_GOAL_: Tally up the lines where the string "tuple" appears; reply with the number only.

--- BEGIN SOURCE MATERIAL ---

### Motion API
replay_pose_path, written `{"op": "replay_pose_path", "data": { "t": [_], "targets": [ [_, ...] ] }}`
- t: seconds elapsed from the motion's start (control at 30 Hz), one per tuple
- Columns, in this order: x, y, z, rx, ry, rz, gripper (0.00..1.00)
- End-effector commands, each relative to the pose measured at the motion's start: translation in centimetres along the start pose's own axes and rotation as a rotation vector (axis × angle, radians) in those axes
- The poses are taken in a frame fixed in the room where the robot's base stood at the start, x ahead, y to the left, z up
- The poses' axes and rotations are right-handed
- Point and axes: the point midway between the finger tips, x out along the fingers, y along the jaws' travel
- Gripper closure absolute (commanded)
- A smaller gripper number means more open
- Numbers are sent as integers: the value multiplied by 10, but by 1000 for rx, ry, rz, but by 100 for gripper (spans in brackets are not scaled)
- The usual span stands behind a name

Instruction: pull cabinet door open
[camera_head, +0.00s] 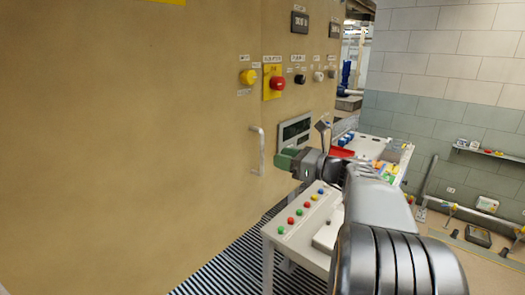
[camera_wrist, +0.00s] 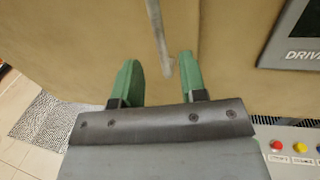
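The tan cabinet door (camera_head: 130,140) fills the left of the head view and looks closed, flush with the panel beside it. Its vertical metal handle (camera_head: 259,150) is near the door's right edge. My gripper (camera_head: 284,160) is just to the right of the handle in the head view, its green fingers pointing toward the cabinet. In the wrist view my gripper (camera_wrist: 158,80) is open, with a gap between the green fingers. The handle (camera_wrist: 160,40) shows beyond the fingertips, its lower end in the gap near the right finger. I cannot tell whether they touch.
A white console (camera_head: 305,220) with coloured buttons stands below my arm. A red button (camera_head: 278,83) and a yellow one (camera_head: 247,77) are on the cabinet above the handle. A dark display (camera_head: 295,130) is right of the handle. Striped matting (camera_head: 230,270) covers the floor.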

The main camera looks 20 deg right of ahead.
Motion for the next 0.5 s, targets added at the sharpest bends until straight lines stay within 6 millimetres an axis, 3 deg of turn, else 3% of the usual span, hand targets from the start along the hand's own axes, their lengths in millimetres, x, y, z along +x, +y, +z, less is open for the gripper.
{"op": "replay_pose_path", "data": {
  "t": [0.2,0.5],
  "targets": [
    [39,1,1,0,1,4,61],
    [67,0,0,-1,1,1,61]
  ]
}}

--- END SOURCE MATERIAL ---
--- BEGIN SOURCE MATERIAL ---

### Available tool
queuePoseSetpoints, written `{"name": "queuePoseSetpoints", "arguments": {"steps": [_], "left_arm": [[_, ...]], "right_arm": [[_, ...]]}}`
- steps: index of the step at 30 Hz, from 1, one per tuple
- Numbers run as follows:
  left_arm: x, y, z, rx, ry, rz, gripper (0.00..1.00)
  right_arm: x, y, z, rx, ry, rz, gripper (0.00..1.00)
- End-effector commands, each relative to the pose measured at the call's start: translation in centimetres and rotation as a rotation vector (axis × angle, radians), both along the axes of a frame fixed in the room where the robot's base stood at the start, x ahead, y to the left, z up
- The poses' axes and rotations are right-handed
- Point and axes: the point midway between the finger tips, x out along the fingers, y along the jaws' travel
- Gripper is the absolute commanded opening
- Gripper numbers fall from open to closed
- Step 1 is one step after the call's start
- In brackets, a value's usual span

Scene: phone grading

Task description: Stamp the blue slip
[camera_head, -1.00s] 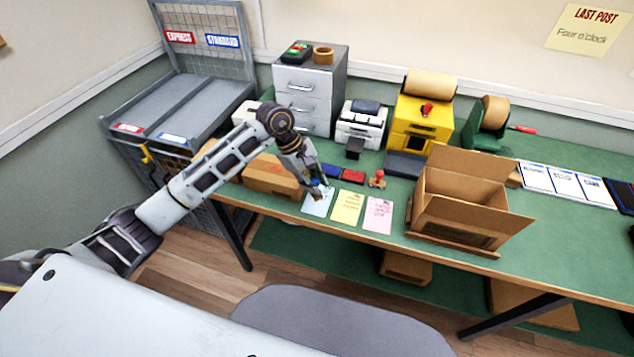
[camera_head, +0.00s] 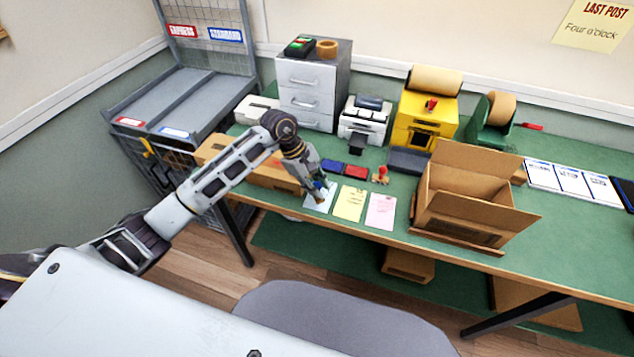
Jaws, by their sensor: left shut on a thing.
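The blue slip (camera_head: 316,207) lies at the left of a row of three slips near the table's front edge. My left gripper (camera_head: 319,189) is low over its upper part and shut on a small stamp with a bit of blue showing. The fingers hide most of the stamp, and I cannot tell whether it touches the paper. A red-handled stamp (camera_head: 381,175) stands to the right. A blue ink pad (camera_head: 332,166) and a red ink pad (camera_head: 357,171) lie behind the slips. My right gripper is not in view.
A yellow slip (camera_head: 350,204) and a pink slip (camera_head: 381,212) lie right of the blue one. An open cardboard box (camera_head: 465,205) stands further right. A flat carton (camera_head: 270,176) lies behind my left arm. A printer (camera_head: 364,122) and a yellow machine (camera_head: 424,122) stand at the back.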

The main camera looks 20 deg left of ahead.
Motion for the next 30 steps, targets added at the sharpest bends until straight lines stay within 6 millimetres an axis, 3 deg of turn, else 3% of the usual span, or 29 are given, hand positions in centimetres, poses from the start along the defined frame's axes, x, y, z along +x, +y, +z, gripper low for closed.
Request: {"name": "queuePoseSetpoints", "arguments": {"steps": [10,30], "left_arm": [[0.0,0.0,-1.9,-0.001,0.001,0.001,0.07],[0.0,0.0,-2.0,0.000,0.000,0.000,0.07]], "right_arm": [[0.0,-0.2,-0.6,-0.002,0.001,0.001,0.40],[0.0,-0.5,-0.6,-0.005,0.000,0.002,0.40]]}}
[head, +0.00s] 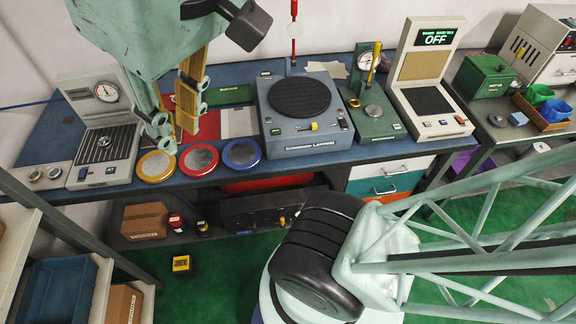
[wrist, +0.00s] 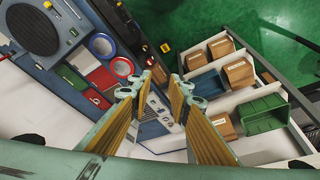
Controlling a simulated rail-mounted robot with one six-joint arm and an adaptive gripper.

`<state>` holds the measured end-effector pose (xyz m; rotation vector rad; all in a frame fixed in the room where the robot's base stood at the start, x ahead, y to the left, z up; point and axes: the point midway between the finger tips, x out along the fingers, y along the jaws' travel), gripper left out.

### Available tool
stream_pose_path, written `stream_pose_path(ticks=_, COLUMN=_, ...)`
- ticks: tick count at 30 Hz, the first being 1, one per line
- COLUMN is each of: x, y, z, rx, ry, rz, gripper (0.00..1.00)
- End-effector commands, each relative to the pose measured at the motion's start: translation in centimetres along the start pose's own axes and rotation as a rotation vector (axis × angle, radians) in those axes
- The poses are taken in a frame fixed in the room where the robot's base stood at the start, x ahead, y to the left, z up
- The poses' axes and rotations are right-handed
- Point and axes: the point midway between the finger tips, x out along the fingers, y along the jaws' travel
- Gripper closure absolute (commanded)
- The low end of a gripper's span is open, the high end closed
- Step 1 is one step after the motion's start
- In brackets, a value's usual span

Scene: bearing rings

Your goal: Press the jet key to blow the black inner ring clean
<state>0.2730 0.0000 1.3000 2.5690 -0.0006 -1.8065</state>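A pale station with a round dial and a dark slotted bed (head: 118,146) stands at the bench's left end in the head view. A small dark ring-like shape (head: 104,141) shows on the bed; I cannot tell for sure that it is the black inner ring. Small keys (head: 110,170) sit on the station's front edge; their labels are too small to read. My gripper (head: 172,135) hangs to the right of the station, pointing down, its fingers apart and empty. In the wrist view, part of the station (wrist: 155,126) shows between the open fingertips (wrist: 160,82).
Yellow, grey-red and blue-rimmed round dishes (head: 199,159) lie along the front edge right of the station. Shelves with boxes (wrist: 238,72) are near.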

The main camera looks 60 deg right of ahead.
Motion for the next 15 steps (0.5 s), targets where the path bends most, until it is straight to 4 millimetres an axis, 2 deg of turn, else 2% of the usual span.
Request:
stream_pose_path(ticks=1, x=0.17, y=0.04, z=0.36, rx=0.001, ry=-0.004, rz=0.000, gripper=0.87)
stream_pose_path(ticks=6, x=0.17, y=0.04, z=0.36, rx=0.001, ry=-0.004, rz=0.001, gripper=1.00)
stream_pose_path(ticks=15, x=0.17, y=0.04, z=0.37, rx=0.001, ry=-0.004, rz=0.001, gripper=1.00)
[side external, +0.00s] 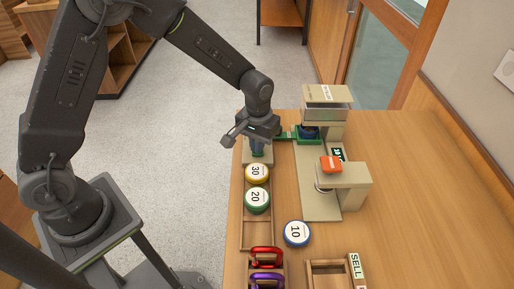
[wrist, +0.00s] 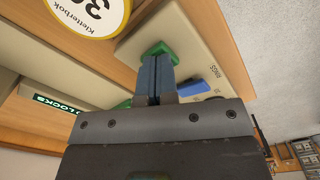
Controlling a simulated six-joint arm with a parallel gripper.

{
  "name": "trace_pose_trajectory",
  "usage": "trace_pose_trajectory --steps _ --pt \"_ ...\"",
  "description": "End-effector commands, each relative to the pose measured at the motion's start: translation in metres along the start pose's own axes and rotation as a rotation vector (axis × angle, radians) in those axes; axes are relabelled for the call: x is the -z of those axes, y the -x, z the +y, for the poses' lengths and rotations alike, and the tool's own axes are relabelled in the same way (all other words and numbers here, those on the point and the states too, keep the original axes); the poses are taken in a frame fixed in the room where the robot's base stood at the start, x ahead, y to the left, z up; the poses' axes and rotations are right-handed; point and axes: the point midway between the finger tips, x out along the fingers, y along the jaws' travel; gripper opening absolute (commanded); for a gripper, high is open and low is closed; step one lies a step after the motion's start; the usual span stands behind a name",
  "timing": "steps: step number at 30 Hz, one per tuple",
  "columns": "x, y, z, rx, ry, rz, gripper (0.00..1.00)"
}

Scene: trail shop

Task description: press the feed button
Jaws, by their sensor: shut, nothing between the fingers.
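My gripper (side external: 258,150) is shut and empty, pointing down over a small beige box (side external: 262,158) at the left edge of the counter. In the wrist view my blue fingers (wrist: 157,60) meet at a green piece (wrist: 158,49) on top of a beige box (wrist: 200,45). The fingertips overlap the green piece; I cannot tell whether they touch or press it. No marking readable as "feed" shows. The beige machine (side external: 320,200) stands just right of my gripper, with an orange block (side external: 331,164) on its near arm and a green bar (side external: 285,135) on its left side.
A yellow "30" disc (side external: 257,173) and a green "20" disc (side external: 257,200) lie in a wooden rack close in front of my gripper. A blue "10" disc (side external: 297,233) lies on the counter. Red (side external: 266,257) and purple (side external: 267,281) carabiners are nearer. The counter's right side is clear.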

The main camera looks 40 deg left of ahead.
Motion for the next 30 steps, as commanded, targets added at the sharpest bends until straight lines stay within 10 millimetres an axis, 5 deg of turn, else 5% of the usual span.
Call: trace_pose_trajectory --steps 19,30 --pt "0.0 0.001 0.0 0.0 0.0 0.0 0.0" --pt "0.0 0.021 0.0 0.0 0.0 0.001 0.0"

--- END SOURCE MATERIAL ---

_EXERCISE RESULT_: 3